Dole on fellow veteran McCain: We had a special relationship

In an interview with CNN's Ana Cabrera, Dole called McCain "my friend and my hero."
"I was his leader for 10 years when he first came to the Senate, and then I left in '96, but we had a special relationship," the Kansas Republican said. "I think we were the only two Republicans with a pretty bad disability."
Dole, 95, a former Senate Majority leader, was referring to the devastating injuries that both men suffered in war -- McCain in Vietnam and Dole in World War II.
McCain was tortured and beaten in the infamous "Hanoi Hilton" prison in Vietnam, where the Navy pilot was held for more than five years after his jet was shot down in 1967. The injuries he sustained in the crash and his imprisonment left him permanently incapable of raising his arms above his head.
McCain's daughter, Meghan McCain, talked about his injuries in an emotional tribute to her father during the memorial service on Saturday
"My father knew pain and suffering with an intimacy and immediacy most of us are blessed never to have endured," she said. "He was shot down, he was crippled, he was beaten, starved, tortured and humiliated. That pain never left him. The cruelty of his Communist captors ensured he would never raise his arms above his head for the rest of his life, yet he survived, yet he endured. Yet he triumphed."
While McCain was being held prisoner, then-Senator Dole, who first was elected to the Senate in 1968, wore a metal prisoner of war bracelet engraved with McCain's name, only to reveal the fact to him many years later.
"I wore John's POW bracelet for a number of years," Dole explained to Cabrera earlier this week in his first CNN interview after the senator's death. "And one day in the Senate, I decided to let John know, and so we got off in a corner, and I extended my arm, and on my wrist was a John McCain POW bracelet. It was kind of an emotional thing for John."
Dole himself spent three years recovering from injuries he sustained in World War II that left his right arm permanently disabled and his left arm minimally functional. He was awarded two Purple Hearts and two Bronze Stars with an oak leaf cluster.
Like McCain, Dole was also one of the few Americans to achieve the nomination of a major political party for president only to endure defeat on the national stage. Although the rivals who ended their presidential ambitions, former Presidents Bill Clinton and Barack Obama, were in attendance the Washington National Cathedral on Saturday, President Donald Trump was not invited to the memorial service.

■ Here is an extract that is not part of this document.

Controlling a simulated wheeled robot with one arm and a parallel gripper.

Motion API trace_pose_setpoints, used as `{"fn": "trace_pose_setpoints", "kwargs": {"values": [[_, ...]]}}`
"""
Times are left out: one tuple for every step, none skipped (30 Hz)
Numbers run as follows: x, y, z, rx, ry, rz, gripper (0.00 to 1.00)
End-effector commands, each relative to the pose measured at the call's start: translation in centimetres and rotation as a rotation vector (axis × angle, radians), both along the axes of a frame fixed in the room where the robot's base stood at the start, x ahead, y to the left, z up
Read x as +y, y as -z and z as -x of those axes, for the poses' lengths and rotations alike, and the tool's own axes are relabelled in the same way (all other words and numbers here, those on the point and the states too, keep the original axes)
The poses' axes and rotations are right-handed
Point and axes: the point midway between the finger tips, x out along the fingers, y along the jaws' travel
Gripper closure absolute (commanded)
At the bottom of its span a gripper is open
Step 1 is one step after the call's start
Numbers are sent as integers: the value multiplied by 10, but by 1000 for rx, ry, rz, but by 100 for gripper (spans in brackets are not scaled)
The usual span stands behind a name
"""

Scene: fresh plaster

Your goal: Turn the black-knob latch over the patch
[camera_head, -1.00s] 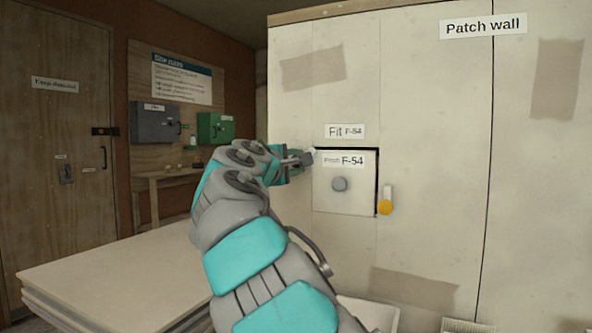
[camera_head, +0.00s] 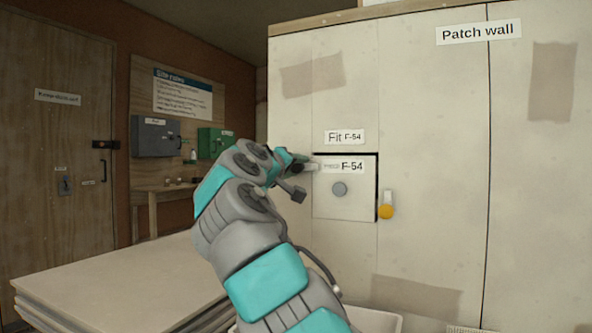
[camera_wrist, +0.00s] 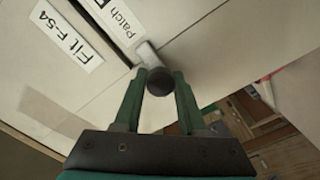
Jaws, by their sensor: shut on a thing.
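In the head view my gripper (camera_head: 308,167) is at the patch's upper left edge, and the black knob is hidden there.
A second latch with an orange knob (camera_head: 386,212) stands upright beside the patch's right edge. A stack of boards (camera_head: 115,275) lies low at the left. Grey (camera_head: 155,136) and green (camera_head: 213,142) boxes hang on the back wall. The wall face right of the patch is clear.

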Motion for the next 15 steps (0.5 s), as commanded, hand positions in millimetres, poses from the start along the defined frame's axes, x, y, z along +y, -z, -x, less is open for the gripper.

McCain was a harsh critic of Trump, and the two had a fraught relationship. Trump did not release a planned statement after the senator's death last Saturday at the age of 81, offering brief plaudits for him late on Monday at the urging of aides after responding to questions about McCain with silence for most of the day.
"Despite our differences on policy and politics, I respect Senator John McCain's service to our country," Trump wrote in the four-paragraph statement, which dealt mainly in the logistical details he'd approved for the week-long remembrance ceremonies.
During his presidential campaign, Trump also famously questioned McCain's heroism, saying he wasn't a war hero because he was taken prisoner in Vietnam.
That, Dole told Cabrera, was a mistake.
"President Trump made a mistake ... when he said John McCain was not a hero. He's the only one in America, probably, who thought that way, but John didn't want him to come to the funeral, so he said nice things and stayed away."